-- Begin Information provided --

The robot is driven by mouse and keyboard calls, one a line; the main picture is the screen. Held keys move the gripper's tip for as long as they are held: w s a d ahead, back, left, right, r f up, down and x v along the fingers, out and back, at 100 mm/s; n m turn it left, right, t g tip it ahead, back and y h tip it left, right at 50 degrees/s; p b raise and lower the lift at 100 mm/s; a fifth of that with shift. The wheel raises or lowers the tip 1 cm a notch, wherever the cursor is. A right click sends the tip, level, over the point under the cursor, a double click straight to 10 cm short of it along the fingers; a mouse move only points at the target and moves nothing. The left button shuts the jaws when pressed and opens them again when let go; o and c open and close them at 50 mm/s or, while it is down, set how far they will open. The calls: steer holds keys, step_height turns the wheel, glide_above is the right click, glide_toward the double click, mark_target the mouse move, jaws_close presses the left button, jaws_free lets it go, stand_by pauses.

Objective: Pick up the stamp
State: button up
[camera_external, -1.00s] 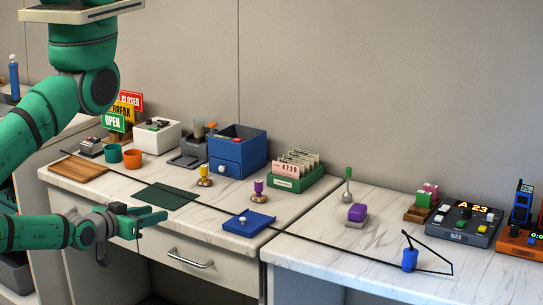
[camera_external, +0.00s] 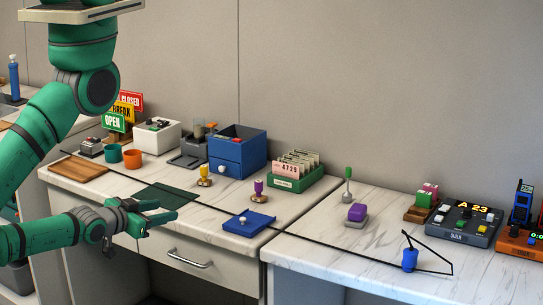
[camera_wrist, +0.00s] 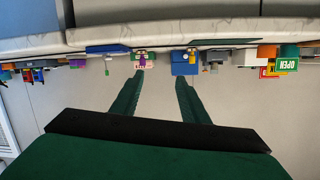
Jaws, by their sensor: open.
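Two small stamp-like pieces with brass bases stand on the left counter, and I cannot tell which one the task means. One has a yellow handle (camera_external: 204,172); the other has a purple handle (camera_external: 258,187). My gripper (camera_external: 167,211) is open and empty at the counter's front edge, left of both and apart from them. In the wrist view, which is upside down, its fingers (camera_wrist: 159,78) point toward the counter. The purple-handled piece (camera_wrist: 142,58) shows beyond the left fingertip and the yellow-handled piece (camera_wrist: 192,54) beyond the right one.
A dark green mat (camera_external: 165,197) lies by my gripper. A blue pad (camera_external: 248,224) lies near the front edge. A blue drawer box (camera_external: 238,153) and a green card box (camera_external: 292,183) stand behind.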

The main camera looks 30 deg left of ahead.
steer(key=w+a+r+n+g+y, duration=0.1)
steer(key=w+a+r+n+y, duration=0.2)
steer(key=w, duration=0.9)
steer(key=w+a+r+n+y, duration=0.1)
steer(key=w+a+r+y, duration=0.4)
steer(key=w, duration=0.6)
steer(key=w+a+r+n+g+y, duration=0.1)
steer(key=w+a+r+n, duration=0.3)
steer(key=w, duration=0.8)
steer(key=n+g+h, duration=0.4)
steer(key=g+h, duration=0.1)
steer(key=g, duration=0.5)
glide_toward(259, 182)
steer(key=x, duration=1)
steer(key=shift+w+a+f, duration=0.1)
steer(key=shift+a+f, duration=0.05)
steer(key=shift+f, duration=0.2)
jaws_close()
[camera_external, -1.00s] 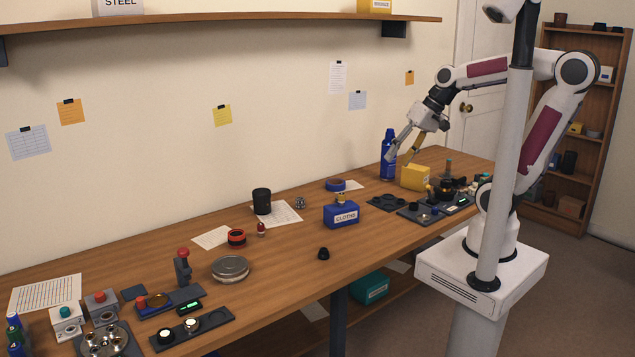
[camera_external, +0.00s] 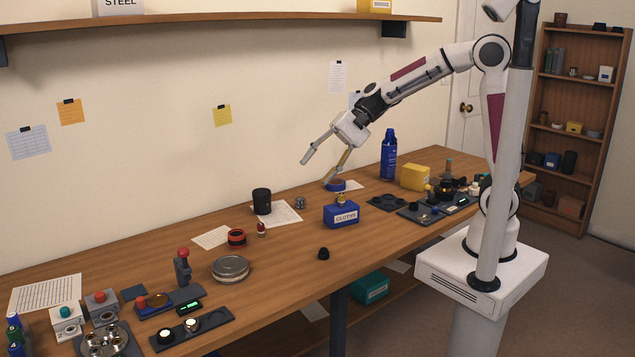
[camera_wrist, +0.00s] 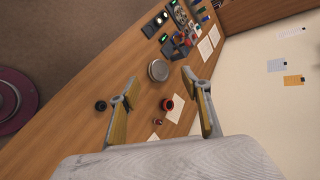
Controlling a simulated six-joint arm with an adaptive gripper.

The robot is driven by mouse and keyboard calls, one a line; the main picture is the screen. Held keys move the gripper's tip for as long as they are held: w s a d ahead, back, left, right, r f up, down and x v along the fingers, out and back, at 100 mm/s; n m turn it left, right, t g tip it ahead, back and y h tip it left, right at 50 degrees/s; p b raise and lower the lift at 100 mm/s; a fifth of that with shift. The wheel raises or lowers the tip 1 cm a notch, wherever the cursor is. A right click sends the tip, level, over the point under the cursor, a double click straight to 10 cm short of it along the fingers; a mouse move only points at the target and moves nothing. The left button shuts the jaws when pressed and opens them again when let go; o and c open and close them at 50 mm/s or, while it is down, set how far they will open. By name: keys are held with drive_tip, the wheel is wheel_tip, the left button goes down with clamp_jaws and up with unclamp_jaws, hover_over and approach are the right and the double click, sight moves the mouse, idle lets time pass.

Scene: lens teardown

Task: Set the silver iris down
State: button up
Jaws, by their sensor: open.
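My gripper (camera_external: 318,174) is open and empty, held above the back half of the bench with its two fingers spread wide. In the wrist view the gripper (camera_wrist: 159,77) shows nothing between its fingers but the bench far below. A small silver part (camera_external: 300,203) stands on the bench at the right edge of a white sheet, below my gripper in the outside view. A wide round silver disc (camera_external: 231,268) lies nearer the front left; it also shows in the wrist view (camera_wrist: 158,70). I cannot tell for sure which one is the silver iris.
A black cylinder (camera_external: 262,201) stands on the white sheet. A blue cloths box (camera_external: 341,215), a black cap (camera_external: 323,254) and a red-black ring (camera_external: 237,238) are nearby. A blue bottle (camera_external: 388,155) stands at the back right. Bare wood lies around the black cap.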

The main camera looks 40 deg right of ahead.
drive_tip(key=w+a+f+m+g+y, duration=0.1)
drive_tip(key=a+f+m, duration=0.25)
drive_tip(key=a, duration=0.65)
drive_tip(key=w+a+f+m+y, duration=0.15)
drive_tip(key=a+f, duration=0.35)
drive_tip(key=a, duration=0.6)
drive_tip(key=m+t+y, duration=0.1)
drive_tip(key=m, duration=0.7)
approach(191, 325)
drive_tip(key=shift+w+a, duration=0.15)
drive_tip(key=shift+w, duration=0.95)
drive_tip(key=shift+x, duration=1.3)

-- End Information provided --
-- Begin Information provided --

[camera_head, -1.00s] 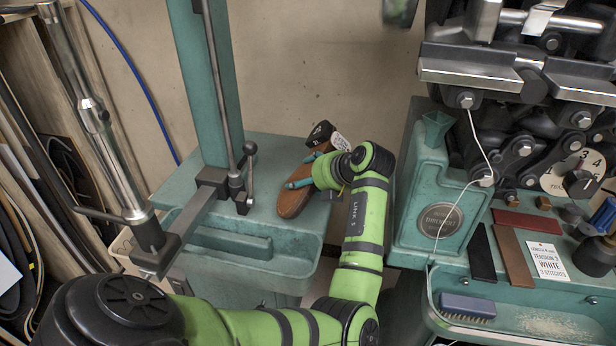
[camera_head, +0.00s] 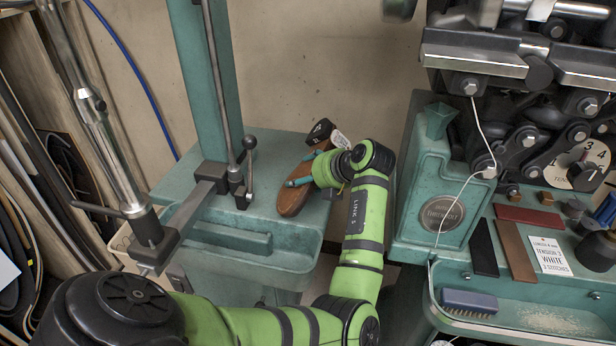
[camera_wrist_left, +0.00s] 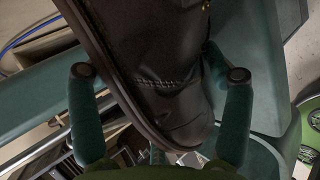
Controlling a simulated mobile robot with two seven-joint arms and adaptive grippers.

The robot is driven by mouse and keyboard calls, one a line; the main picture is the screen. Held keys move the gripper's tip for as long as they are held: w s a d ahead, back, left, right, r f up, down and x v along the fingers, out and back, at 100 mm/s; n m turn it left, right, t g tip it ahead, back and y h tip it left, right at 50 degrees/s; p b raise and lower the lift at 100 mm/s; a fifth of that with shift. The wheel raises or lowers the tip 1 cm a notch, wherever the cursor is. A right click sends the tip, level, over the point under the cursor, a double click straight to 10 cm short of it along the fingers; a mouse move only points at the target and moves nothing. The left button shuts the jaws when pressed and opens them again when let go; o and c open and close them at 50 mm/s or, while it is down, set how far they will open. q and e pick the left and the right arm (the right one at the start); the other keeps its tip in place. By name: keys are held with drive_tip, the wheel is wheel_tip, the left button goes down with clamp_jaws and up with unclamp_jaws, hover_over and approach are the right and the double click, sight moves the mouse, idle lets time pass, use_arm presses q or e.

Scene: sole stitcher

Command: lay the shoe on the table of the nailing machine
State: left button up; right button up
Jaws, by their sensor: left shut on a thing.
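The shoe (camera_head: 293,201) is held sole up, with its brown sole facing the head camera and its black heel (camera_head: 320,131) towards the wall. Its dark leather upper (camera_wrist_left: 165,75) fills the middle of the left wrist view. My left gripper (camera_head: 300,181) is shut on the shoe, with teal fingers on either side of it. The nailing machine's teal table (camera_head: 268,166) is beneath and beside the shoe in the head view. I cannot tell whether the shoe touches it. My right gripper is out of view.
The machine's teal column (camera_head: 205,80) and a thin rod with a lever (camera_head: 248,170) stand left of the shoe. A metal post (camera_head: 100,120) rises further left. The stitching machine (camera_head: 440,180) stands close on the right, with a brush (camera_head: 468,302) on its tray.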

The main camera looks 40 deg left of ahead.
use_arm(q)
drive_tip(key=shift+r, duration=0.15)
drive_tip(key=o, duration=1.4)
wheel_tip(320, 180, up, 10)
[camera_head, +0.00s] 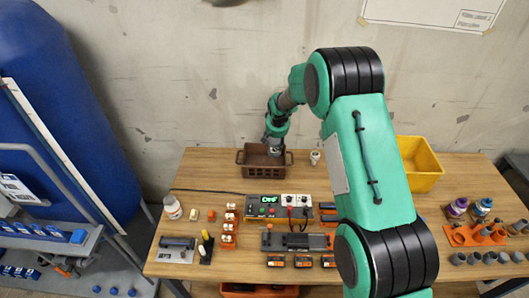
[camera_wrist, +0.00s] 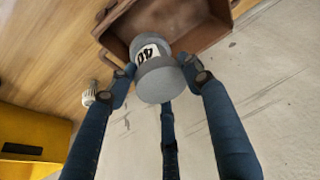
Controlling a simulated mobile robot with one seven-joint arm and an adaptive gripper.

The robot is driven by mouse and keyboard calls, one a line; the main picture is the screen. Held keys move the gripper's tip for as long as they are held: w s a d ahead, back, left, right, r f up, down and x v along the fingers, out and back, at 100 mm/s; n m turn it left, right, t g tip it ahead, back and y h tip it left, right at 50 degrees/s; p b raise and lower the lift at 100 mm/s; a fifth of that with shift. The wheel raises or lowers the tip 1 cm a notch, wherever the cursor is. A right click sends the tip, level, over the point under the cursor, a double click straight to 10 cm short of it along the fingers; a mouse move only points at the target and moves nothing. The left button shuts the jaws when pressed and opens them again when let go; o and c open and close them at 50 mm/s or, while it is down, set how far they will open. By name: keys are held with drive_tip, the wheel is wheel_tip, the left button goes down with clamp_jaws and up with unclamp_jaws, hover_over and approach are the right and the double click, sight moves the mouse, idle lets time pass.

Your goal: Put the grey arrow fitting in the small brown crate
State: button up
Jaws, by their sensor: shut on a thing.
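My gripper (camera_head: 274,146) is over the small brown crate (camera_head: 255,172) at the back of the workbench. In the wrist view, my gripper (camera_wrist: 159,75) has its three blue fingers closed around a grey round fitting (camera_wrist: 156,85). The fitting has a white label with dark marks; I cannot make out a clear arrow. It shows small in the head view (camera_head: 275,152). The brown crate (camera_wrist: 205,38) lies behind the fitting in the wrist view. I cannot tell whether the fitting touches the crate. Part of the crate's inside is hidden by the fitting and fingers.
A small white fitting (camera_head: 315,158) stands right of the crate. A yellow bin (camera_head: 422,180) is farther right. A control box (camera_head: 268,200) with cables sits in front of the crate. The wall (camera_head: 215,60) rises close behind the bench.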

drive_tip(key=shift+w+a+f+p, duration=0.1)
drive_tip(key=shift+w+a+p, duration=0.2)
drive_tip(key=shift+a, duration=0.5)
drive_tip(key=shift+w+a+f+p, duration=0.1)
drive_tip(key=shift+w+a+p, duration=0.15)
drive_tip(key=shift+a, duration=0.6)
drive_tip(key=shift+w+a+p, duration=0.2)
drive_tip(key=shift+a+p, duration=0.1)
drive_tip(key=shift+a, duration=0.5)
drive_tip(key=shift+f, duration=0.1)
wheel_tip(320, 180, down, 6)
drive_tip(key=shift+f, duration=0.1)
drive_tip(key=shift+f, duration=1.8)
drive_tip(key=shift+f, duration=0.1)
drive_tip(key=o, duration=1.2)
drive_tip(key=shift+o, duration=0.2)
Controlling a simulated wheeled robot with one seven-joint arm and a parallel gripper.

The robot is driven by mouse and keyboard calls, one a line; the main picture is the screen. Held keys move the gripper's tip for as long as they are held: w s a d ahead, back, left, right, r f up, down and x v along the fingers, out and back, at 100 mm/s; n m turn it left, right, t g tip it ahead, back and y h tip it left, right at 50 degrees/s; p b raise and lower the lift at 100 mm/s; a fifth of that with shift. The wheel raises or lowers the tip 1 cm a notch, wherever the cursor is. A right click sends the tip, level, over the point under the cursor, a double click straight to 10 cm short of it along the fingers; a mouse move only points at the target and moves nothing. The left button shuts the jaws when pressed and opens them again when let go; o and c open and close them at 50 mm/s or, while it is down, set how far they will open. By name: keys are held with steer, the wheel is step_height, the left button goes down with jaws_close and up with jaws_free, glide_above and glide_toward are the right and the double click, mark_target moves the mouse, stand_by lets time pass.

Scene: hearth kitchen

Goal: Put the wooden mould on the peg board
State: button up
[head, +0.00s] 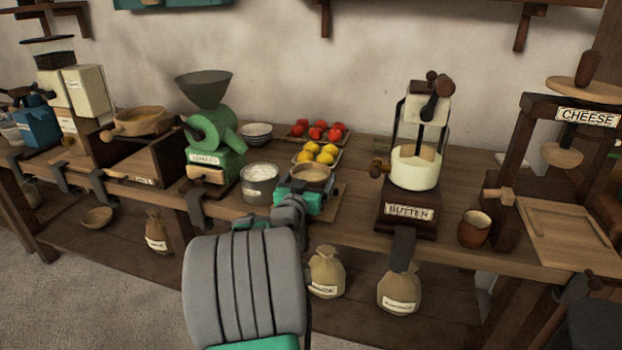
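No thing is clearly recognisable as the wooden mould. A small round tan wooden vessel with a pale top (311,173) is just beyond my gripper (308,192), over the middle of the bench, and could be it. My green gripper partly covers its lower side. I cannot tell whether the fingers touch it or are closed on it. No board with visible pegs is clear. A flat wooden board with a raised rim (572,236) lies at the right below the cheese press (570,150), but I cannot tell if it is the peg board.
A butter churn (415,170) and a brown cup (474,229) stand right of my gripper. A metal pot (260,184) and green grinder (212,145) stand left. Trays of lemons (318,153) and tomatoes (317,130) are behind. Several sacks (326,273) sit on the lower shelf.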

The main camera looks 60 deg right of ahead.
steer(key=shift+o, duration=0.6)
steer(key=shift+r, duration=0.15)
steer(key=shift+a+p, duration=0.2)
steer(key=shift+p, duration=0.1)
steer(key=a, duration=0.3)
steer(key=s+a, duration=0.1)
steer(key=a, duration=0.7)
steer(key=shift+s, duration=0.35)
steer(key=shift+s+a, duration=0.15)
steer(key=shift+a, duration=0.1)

-- End Information provided --

■ Your task: In the lines above, find each one with "adaptive" and list it.

■ Output below:
Controlling a simulated six-joint arm with an adaptive gripper.
Controlling a simulated mobile robot with two seven-joint arms and adaptive grippers.
Controlling a simulated mobile robot with one seven-joint arm and an adaptive gripper.

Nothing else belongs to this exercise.